(Rows about robot tasks)
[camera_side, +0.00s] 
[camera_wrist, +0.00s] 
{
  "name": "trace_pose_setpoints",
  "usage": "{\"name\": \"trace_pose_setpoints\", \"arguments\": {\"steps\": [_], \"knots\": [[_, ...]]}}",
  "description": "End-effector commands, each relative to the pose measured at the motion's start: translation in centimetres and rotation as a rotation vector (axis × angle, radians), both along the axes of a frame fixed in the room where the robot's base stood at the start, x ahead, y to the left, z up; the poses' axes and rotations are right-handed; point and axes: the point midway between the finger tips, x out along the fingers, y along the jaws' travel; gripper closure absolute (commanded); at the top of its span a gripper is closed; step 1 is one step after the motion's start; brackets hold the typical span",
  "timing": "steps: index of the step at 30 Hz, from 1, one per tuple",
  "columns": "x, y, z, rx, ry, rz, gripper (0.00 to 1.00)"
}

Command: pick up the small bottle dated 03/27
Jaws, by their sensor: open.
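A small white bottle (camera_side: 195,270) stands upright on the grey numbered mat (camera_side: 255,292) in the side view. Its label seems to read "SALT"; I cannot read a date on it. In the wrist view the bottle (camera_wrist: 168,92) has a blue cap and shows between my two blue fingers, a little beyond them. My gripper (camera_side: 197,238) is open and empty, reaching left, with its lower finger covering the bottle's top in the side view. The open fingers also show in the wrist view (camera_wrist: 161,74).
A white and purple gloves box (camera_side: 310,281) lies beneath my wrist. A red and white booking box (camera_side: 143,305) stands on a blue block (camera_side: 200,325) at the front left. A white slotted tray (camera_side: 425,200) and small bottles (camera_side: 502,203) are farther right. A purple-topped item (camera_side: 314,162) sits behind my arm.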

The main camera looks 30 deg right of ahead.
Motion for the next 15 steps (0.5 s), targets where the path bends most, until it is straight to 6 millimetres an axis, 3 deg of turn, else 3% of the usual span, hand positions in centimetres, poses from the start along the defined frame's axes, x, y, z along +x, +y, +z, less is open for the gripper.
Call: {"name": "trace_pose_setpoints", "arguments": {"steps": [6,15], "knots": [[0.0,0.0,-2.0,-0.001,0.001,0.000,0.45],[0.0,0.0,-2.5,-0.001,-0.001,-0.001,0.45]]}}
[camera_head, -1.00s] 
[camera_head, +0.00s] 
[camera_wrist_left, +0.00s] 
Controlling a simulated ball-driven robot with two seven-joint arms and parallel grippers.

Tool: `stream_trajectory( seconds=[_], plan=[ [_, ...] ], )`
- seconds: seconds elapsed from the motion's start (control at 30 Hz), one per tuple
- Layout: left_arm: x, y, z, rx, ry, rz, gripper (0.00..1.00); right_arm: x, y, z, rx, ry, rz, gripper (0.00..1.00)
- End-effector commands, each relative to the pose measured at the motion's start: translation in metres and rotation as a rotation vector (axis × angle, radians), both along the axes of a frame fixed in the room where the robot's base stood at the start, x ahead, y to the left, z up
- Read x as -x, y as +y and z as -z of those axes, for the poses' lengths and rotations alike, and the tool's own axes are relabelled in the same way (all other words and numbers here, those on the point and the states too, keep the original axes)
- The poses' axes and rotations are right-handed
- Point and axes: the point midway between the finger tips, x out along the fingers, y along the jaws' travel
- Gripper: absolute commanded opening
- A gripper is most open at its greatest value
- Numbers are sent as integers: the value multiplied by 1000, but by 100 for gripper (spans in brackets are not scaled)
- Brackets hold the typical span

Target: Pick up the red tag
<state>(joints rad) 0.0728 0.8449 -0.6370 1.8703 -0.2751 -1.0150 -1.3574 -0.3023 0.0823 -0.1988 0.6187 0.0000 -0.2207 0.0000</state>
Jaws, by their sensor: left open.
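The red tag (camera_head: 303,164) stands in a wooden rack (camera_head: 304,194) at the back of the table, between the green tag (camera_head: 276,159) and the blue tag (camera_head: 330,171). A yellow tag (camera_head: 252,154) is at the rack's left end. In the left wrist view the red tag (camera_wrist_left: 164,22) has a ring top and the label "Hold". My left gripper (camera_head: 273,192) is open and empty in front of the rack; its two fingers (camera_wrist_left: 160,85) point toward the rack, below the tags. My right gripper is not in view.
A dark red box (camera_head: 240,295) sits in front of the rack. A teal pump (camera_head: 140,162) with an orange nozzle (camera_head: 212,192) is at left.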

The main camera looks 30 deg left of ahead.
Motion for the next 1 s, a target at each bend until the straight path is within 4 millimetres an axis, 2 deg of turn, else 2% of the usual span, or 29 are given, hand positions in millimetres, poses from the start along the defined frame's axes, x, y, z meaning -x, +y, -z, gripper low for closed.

_Task to carry out:_ Restate the whole listing exactly.

_Task solution:_
[camera_side, +0.00s] 
[camera_wrist, +0.00s] 
{
  "name": "trace_pose_setpoints",
  "usage": "{\"name\": \"trace_pose_setpoints\", \"arguments\": {\"steps\": [_], \"knots\": [[_, ...]]}}",
  "description": "End-effector commands, each relative to the pose measured at the motion's start: translation in centimetres and rotation as a rotation vector (axis × angle, radians), both along the axes of a frame fixed in the room where the robot's base stood at the start, x ahead, y to the left, z up; the poses' axes and rotations are right-handed; point and axes: the point midway between the finger tips, x out along the fingers, y along the jaws' travel; gripper closure absolute (commanded); at the top of its span a gripper is closed; step 1 is one step after the motion's start; brackets hold the typical span",
  "timing": "steps: index of the step at 30 Hz, from 1, one per tuple",
  "columns": "x, y, z, rx, ry, rz, gripper (0.00 to 1.00)"
}

Command: pick up the small bottle dated 03/27
Jaws, by their sensor: open.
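A small white bottle (camera_side: 195,270) stands upright on the grey numbered mat (camera_side: 255,292) in the side view. Its label seems to read "SALT"; I cannot read a date on it. In the wrist view the bottle (camera_wrist: 168,92) has a blue cap and shows between my two blue fingers, a little beyond them. My gripper (camera_side: 197,238) is open and empty, reaching left, with its lower finger covering the bottle's top in the side view. The open fingers also show in the wrist view (camera_wrist: 161,74).
A white and purple gloves box (camera_side: 310,281) lies beneath my wrist. A red and white booking box (camera_side: 143,305) stands on a blue block (camera_side: 200,325) at the front left. A white slotted tray (camera_side: 425,200) and small bottles (camera_side: 502,203) are farther right. A purple-topped item (camera_side: 314,162) sits behind my arm.

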The main camera looks 30 deg right of ahead.
Motion for the next 15 steps (0.5 s), targets where the path bends most, until it is straight to 6 millimetres an axis, 3 deg of turn, else 3% of the usual span, hand positions in centimetres, poses from the start along the defined frame's axes, x, y, z along +x, +y, +z, less is open for the gripper.
Call: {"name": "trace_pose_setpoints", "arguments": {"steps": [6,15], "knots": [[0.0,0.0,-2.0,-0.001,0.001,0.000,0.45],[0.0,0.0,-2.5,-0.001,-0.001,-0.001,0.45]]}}
[camera_head, -1.00s] 
[camera_head, +0.00s] 
[camera_wrist_left, +0.00s] 
Controlling a simulated ball-driven robot with two seven-joint arms and parallel grippers.

Tool: `stream_trajectory( seconds=[_], plan=[ [_, ...] ], )`
- seconds: seconds elapsed from the motion's start (control at 30 Hz), one per tuple
- Layout: left_arm: x, y, z, rx, ry, rz, gripper (0.00..1.00); right_arm: x, y, z, rx, ry, rz, gripper (0.00..1.00)
- End-effector commands, each relative to the pose measured at the motion's start: translation in metres and rotation as a rotation vector (axis × angle, radians), both along the axes of a frame fixed in the room where the robot's base stood at the start, x ahead, y to the left, z up
- Read x as -x, y as +y and z as -z of those axes, for the poses' lengths and rotations alike, and the tool's own axes are relabelled in the same way (all other words and numbers here, those on the point and the states too, keep the original axes)
- The poses' axes and rotations are right-handed
- Point and axes: the point midway between the finger tips, x out along the fingers, y along the jaws' travel
- Gripper: absolute commanded opening
- A gripper is most open at its greatest value
- Numbers are sent as integers: the value multiplied by 1000, but by 100 for gripper (spans in brackets are not scaled)
- Brackets hold the typical span

Target: Pick up the red tag
<state>(joints rad) 0.0728 0.8449 -0.6370 1.8703 -0.2751 -1.0150 -1.3574 -0.3023 0.0823 -0.1988 0.6187 0.0000 -0.2207 0.0000</state>
Jaws, by their sensor: left open.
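The red tag (camera_head: 303,164) stands in a wooden rack (camera_head: 304,194) at the back of the table, between the green tag (camera_head: 276,159) and the blue tag (camera_head: 330,171). A yellow tag (camera_head: 252,154) is at the rack's left end. In the left wrist view the red tag (camera_wrist_left: 164,22) has a ring top and the label "Hold". My left gripper (camera_head: 273,192) is open and empty in front of the rack; its two fingers (camera_wrist_left: 160,85) point toward the rack, below the tags. My right gripper is not in view.
A dark red box (camera_head: 240,295) sits in front of the rack. A teal pump (camera_head: 140,162) with an orange nozzle (camera_head: 212,192) is at left.

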The main camera looks 30 deg left of ahead.
Motion for the next 1 s, a target at each bend until the straight path is within 4 millimetres an axis, 2 deg of turn, else 2% of the usual span, or 29 are given, hand positions in millimetres, poses from the start along the defined frame's axes, x, y, z meaning -x, +y, -z, gripper low for closed.

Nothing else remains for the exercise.